> _OBJECTIVE_
Write each line out exactly, leaving none out.

* Start *

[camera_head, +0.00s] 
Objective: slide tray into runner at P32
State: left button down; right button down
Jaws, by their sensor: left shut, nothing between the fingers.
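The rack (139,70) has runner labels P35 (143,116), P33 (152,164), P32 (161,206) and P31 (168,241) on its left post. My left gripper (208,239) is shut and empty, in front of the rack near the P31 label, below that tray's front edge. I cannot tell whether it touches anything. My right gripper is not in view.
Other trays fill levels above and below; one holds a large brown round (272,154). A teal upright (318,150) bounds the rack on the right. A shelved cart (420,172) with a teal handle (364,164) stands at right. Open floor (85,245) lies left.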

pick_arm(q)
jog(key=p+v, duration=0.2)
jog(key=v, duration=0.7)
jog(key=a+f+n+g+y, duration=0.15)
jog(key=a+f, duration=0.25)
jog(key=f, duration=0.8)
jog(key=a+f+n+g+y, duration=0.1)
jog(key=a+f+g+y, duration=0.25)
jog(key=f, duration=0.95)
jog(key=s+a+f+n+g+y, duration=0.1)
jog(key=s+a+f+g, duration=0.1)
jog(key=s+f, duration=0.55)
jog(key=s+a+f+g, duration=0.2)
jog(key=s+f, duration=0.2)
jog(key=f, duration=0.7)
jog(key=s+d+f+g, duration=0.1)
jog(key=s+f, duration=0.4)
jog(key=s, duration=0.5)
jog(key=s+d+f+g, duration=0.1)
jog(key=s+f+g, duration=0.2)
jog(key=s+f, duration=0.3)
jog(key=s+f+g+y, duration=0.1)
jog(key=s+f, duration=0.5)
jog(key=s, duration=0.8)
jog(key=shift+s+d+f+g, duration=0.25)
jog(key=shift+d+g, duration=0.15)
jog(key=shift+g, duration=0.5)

* End *

> _THE OUTPUT_
[camera_head, +0.00s] 
Objective: slide tray into runner at P32
State: left button down; right button down
Jaws, by their sensor: left shut, nothing between the fingers.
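The rack (139,70) has runner labels P35 (143,116), P33 (152,164), P32 (161,206) and P31 (168,241) on its left post. My left gripper (208,239) is shut and empty, in front of the rack near the P31 label, below that tray's front edge. I cannot tell whether it touches anything. My right gripper is not in view.
Other trays fill levels above and below; one holds a large brown round (272,154). A teal upright (318,150) bounds the rack on the right. A shelved cart (420,172) with a teal handle (364,164) stands at right. Open floor (85,245) lies left.

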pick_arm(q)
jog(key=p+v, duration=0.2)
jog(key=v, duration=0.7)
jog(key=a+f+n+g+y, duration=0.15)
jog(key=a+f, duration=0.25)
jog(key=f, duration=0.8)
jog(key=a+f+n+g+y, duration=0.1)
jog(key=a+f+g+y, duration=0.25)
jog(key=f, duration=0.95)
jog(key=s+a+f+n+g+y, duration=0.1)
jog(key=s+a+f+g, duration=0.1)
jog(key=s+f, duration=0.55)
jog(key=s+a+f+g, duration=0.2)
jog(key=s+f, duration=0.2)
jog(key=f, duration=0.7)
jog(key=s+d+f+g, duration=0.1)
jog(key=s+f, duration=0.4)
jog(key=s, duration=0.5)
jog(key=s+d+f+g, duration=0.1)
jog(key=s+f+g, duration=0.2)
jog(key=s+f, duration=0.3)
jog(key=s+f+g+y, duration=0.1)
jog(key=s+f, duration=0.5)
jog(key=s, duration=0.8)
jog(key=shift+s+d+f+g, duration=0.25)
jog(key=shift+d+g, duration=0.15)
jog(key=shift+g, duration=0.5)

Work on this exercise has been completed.